Task prompt —
Filter the records below for the word "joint". Copy each line that holds it.

The data —
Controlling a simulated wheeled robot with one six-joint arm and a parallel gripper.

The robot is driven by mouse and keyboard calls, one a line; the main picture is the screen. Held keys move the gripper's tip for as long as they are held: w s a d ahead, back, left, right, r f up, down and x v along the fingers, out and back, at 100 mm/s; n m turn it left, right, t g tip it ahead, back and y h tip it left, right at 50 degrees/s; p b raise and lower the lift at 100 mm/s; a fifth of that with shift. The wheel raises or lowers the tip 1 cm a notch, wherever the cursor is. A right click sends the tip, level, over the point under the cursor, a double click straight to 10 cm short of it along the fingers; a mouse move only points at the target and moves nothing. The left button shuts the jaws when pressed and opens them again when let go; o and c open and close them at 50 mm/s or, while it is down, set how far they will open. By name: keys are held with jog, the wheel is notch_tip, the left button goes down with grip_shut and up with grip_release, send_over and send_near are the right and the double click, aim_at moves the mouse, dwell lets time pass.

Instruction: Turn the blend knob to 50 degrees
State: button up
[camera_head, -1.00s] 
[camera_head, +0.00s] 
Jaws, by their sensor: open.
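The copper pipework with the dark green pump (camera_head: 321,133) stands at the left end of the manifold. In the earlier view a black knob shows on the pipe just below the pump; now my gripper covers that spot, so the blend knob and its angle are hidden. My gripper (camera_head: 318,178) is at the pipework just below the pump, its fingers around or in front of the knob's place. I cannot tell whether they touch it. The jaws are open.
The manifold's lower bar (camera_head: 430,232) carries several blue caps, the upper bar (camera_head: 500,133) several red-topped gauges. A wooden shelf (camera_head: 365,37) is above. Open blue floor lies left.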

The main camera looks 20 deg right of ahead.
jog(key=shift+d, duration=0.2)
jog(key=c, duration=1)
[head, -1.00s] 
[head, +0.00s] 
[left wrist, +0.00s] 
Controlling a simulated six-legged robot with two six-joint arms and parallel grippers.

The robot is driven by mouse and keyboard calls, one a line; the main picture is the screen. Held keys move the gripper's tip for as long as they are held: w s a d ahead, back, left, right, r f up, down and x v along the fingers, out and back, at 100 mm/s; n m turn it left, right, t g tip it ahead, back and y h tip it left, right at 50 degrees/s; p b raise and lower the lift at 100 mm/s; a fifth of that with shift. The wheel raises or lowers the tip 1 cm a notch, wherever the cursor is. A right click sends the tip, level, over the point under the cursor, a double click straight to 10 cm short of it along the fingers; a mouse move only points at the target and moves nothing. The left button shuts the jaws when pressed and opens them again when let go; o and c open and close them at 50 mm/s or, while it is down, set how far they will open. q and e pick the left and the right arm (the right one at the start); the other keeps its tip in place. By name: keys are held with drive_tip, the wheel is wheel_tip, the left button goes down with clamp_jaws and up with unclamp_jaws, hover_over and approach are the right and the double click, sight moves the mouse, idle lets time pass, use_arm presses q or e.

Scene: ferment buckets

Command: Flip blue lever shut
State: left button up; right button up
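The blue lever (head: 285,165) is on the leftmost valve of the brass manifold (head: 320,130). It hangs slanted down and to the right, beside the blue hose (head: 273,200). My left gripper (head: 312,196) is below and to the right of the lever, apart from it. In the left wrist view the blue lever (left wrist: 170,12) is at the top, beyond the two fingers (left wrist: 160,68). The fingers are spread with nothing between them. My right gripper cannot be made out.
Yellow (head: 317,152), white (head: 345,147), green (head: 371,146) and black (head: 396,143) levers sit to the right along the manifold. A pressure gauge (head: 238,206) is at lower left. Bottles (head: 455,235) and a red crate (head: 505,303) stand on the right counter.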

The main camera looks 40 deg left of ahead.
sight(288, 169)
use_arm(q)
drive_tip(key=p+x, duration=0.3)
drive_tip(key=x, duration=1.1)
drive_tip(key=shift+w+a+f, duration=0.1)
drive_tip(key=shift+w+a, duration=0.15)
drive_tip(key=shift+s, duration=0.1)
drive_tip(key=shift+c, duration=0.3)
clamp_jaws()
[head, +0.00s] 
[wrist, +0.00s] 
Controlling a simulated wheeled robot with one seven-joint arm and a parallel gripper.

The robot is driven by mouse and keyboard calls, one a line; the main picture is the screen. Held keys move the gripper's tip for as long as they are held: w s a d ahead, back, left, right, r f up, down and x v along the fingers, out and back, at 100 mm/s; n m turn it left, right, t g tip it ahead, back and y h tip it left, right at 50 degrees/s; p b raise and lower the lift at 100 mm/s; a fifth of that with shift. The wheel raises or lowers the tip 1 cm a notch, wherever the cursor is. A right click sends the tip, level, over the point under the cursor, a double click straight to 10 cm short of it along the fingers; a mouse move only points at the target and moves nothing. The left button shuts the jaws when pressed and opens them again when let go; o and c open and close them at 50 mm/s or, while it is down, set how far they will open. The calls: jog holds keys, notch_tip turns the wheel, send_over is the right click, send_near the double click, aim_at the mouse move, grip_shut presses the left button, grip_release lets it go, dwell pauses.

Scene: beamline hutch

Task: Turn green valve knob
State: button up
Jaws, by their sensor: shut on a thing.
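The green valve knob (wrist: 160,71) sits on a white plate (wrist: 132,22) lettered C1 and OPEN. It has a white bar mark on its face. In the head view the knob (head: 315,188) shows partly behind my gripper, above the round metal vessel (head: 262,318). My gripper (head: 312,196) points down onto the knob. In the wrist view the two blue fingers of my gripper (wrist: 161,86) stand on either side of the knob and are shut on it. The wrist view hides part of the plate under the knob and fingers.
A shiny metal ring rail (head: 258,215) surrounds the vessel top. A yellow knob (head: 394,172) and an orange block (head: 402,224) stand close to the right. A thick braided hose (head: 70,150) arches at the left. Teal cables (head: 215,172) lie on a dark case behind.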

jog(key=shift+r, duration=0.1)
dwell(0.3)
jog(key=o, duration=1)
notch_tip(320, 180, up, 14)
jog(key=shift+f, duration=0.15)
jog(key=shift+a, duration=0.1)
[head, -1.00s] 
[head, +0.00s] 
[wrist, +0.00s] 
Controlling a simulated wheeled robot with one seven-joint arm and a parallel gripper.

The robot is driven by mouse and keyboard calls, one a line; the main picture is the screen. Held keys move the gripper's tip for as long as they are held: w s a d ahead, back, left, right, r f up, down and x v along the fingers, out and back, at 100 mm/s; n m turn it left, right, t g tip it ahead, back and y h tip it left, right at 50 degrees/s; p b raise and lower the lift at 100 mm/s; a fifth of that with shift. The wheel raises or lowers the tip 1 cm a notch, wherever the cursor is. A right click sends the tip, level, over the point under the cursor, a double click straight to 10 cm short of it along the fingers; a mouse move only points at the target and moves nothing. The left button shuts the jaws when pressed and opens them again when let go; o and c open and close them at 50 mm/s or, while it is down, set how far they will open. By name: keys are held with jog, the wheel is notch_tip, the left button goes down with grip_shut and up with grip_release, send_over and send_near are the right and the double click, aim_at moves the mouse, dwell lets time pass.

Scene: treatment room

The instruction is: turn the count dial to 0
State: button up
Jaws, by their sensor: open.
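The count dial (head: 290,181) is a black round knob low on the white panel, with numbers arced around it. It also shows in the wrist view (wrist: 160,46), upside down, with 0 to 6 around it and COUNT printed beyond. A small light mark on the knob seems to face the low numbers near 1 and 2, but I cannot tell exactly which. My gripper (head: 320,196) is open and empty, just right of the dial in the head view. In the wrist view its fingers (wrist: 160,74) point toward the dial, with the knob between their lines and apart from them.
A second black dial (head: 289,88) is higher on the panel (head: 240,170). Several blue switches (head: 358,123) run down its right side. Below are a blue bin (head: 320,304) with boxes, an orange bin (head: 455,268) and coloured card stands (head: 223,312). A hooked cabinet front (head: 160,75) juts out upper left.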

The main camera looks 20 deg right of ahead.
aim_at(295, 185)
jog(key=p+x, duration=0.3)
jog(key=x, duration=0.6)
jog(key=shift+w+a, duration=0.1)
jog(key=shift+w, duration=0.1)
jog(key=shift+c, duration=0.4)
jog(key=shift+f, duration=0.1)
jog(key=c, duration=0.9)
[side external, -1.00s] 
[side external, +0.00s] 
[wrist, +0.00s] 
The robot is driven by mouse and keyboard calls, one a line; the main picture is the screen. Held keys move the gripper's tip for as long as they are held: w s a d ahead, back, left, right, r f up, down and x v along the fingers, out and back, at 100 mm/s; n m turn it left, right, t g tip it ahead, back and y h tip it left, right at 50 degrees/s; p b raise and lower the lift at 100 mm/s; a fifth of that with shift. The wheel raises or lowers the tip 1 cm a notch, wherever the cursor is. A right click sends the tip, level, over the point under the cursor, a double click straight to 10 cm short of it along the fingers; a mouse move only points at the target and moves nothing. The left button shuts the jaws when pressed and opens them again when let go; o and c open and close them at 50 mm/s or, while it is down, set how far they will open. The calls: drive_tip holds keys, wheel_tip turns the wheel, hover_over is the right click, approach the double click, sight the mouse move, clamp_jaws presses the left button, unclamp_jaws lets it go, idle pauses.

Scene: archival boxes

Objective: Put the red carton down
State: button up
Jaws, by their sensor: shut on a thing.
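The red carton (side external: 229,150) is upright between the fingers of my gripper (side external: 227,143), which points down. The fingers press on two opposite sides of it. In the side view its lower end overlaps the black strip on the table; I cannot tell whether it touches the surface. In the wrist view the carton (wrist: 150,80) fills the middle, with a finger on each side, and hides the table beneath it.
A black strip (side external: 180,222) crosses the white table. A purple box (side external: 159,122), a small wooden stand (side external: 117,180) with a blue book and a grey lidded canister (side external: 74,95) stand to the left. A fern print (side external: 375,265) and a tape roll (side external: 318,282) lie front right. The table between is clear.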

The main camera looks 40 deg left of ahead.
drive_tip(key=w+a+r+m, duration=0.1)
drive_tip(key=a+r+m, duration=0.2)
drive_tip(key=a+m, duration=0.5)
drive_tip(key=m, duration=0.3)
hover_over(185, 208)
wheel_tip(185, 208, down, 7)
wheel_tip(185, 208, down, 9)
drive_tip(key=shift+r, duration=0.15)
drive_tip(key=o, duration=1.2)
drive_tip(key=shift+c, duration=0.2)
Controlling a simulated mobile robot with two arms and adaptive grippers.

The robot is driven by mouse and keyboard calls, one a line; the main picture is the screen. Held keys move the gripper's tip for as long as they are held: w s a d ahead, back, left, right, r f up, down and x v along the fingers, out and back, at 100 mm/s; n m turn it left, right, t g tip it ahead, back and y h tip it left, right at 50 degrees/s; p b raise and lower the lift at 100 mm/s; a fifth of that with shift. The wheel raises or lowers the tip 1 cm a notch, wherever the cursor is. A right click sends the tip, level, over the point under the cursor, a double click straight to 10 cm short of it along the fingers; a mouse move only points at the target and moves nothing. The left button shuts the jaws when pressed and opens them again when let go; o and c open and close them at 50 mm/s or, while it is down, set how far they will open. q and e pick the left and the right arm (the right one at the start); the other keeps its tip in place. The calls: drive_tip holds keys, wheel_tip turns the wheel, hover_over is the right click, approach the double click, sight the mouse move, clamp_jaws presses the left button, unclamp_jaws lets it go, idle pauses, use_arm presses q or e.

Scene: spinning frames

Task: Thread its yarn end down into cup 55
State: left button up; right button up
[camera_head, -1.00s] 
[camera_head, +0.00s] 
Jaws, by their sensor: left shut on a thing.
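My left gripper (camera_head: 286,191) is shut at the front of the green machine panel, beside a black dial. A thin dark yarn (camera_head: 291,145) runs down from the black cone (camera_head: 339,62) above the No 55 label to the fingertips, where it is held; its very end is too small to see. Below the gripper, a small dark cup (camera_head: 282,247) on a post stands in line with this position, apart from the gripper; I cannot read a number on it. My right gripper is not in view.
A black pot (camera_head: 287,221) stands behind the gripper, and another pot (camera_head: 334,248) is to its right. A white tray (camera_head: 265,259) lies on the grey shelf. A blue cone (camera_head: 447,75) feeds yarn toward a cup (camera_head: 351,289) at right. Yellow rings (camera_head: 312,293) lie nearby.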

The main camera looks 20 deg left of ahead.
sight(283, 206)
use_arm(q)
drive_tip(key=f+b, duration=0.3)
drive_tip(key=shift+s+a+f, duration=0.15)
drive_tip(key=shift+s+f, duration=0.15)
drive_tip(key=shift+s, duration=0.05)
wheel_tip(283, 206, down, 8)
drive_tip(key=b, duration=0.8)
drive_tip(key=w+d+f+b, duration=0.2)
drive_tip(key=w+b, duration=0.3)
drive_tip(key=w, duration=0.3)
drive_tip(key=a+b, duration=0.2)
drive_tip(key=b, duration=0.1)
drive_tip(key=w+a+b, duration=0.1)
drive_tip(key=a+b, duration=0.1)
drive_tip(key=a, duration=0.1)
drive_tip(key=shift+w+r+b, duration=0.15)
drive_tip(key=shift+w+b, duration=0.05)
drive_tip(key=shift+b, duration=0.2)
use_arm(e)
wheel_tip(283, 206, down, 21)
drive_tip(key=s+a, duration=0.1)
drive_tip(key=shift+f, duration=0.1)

Exercise response —
Controlling a simulated wheeled robot with one six-joint arm and a parallel gripper.
Controlling a simulated six-legged robot with two six-joint arms and parallel grippers.
Controlling a simulated wheeled robot with one seven-joint arm and a parallel gripper.
Controlling a simulated wheeled robot with one seven-joint arm and a parallel gripper.

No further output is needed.